Some years ago - I guess the year was 2009- I remember having come across a news item in the local newspaper under the heading ‘Vazhikannu’.  It was about a training programme that the paper had started with the intention of inculcating in school children a social commitment to road safety. I was particularly drawn to the efforts of the AJB School in Palakkad. They took the initiative to get the drivers of public vehicles to participate in their innovative awareness campaign through rallies and street plays and to get them to take a solemn pledge at the end of the campaign that they would not drink and drive or break traffic rules or show road rage or exceed speed limits or do anything that would distract their attention while they were driving. Surely, we too can take a leaf out of their book.

Any highway code would tell you that knowing and applying traffic rules could significantly reduce road accident casualties. Cutting the number of deaths and injuries that occur on our roads every day is a responsibility we all share, whether we are pedestrians, cyclists, motorcycle riders or drivers of vehicles big or small. But, there’s the rub. How many of us know the rules, let alone apply the rules? Not all that many, I suspect. More so of the guardians of law, among whom are many who cannot identify traffic offences or, if indeed they can, they turn a blind eye even to the most blatant of traffic violations. A detached observer of our roads can see how the drivers who flout the rules do so in order to find out what they can get away with, without extending the common courtesies that they owe to other road users. Again, the less said about road rage the better. Thus, what is obtaining on our roads is a free-for-all leading to mayhem. No wonder, we have the dubious distinction of holding pride of place for the carnage on our roads.

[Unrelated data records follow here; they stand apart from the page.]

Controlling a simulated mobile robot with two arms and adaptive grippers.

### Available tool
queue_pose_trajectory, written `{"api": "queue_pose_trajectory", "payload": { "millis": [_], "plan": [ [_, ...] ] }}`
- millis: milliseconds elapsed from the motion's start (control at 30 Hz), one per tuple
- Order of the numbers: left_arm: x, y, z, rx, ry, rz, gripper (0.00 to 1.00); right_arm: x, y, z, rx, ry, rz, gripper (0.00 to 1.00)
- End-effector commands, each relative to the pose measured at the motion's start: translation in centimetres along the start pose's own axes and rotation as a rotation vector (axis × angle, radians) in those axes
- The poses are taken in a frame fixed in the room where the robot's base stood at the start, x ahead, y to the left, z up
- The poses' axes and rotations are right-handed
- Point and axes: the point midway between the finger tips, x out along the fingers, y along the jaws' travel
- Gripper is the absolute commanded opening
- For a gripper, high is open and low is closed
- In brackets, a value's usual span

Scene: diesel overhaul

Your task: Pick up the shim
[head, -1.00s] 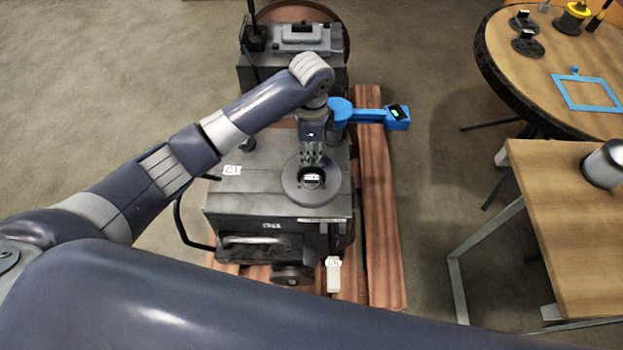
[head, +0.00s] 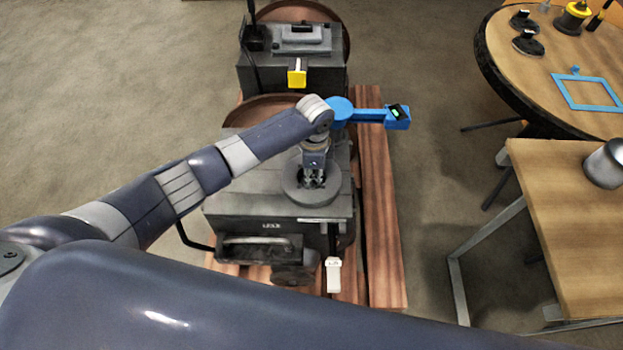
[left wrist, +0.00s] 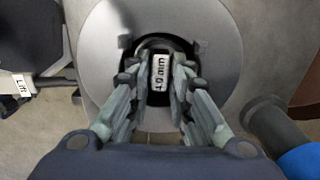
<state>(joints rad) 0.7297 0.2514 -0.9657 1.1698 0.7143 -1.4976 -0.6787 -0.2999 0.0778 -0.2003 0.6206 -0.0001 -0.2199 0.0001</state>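A small dark part with a white tag reading what looks like "1.0 mm" (left wrist: 158,72), perhaps the shim, stands in the middle of a grey round disc (left wrist: 105,85). The disc also shows in the head view on top of the grey engine block (head: 310,197). My left gripper (left wrist: 161,62) points down over the disc's centre, with a finger on each side of the tag. The fingers look open, with narrow dark gaps beside the tag. In the head view the gripper (head: 314,180) hides the tagged part. My right gripper is not in view.
A yellow tag (head: 297,79) is on the rear machine. A round table (head: 560,60) at upper right holds black discs and a blue frame; a wooden bench (head: 575,230) stands at right.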

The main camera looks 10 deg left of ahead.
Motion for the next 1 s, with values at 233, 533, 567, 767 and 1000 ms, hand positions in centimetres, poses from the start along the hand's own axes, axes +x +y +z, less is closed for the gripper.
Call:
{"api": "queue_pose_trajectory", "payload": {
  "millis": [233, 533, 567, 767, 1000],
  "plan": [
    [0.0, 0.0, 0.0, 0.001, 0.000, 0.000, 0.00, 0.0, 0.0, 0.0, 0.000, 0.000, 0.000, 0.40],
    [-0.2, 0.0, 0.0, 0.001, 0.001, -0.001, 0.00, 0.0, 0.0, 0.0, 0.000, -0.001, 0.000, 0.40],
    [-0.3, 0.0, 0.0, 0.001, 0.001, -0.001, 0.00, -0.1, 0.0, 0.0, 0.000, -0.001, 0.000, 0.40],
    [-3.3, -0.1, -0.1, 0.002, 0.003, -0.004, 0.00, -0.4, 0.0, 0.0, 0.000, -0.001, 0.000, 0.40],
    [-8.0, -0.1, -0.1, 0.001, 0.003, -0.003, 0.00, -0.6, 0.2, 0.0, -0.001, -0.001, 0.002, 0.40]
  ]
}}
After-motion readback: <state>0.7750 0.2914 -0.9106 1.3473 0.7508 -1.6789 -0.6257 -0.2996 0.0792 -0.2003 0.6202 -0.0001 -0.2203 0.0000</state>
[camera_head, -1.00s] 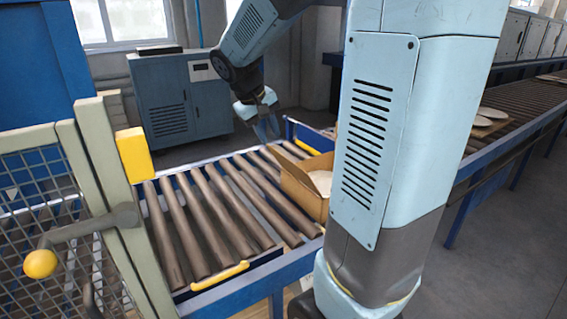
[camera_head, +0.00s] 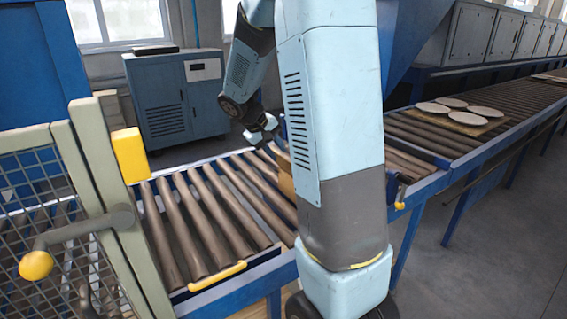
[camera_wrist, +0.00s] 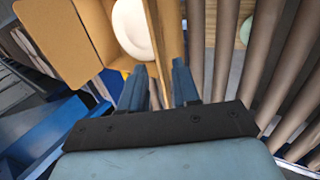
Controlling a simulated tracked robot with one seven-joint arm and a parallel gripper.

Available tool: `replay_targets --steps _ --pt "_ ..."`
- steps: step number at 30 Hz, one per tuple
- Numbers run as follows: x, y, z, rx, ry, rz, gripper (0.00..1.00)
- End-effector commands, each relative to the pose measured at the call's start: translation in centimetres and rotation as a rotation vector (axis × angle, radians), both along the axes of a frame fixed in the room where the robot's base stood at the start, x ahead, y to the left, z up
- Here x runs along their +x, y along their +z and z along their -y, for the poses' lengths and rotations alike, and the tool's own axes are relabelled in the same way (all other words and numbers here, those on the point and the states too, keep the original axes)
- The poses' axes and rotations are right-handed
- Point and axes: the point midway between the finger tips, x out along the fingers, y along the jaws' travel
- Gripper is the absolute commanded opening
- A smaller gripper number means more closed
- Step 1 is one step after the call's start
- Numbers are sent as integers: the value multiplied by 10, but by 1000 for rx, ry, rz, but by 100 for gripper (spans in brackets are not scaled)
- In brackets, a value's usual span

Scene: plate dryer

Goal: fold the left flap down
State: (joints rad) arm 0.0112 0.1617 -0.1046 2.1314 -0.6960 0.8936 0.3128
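An open cardboard box (camera_head: 286,183) sits on the roller conveyor, mostly hidden behind my arm in the head view. In the wrist view, a large tan flap (camera_wrist: 68,38) stands out at the box's left, and a white plate (camera_wrist: 133,24) lies inside. Another upright cardboard panel (camera_wrist: 172,32) is at the right side of the box, just ahead of my gripper (camera_wrist: 160,66). The two blue fingers are apart, with the panel's near end between or just beyond them; contact cannot be told. My gripper (camera_head: 266,140) is beside the box in the head view.
Bare rollers (camera_head: 205,215) lie left of the box. A yellow handle (camera_head: 217,276) is on the conveyor's front edge. A mesh guard (camera_head: 50,230) and yellow block (camera_head: 130,155) stand at left. Several white plates (camera_head: 470,108) lie on the right conveyor.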

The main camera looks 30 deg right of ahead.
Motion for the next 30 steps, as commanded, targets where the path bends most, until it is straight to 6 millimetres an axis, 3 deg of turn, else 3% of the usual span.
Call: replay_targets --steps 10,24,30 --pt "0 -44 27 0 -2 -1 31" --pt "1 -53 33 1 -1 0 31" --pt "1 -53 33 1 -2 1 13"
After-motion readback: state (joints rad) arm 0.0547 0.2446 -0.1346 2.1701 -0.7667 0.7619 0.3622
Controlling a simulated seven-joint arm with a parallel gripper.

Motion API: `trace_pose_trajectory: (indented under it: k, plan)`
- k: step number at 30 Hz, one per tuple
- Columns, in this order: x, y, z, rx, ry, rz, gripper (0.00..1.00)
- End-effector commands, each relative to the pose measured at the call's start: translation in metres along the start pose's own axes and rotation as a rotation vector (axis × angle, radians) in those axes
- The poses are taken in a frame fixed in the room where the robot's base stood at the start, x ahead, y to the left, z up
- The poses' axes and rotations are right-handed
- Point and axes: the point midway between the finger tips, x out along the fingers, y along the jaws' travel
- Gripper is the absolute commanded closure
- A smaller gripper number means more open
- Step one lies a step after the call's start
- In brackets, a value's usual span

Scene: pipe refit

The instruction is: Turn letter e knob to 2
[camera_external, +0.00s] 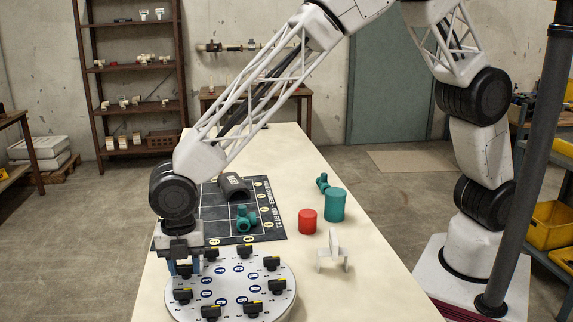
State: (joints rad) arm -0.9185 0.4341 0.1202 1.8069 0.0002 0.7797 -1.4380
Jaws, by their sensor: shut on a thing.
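A round white dial plate (232,309) with several black knobs around its rim lies at the near end of the table. Blue letters and small numbers mark the plate, too small to read surely. My gripper (184,267) points down at the plate's back left edge, its fingers shut on a black knob (184,272). I cannot tell whether this is the letter e knob or which number it points to. The other knobs, such as the right one (277,286) and the front one (211,312), stand free.
A dark marked mat (270,222) behind the plate carries a teal pipe fitting (245,218) and a dark grey block (233,187). A red cylinder (307,221), a teal cylinder (335,204) and a white bracket (333,251) stand to the right. The front right tabletop (360,295) is clear.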

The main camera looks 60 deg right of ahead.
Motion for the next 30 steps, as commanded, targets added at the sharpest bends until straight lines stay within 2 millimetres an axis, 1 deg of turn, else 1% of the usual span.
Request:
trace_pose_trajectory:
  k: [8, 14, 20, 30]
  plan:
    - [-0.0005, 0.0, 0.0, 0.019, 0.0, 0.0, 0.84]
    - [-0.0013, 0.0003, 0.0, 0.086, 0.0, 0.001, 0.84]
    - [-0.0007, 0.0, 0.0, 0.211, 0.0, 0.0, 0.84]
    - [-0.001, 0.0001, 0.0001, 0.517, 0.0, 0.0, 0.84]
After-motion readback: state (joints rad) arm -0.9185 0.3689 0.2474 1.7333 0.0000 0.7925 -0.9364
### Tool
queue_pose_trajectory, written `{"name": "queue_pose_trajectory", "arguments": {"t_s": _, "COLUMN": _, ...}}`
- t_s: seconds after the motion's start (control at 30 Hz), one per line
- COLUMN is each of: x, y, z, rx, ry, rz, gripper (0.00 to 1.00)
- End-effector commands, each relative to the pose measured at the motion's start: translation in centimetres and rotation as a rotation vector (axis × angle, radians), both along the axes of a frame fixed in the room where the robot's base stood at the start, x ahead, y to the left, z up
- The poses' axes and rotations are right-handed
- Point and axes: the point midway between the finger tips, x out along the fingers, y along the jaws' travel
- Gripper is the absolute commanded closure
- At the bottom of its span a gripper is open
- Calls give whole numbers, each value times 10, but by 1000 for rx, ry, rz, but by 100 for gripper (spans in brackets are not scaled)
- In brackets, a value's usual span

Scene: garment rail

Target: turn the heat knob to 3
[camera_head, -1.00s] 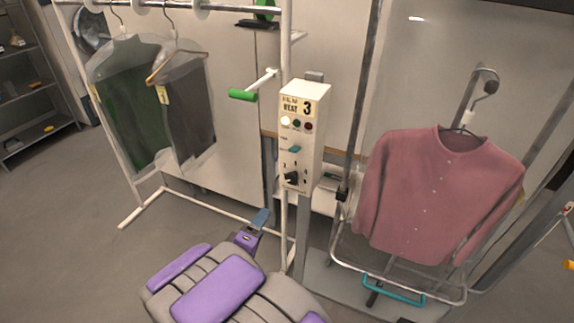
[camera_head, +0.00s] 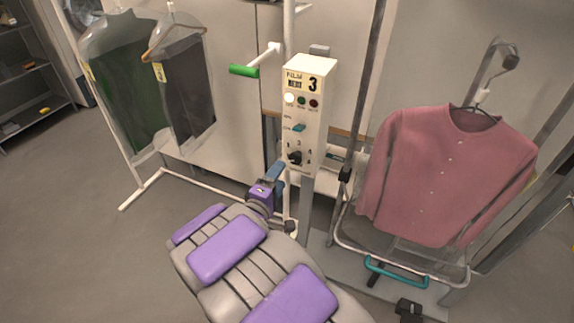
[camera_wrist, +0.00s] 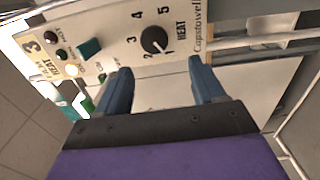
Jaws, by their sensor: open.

My mind harks back to my East Africa days some fifty-odd years ago and I remember how at a social get-together a trick question that was posed flummoxed every one us. The man who asked the question was an old Africa hand and this was his question: “Can you name the most dangerous beast in Africa?” To each answer his response was a firm “No”. After we had exhausted our stock of animal names and admitted defeat, he said in a deadpan voice, “An African on a bicycle” It was a fact that an African always rode hell-for-leather on his new possession. Thankfully, there weren’t many African-owned cars or trucks or buses on the roads in those days. If we were to transpose that get-together to Kerala now, we can well imagine what the answer would be. There would be more than a few ‘beasts’ to name and tame.  We are always in such a tearing hurry, aren’t we?

Alcohol is exhilarating, but it can kill or maim. Speed is exhilarating, but it will kill or maim. Lane-hopping is exciting, but it gets you nowhere. One-upping the other road users might massage your ego and give momentary thrill, but again it kills. But above all, learning driving at our so-called driving schools is the surest way to be killed or maimed. Wayward driving is the curse of Kerala.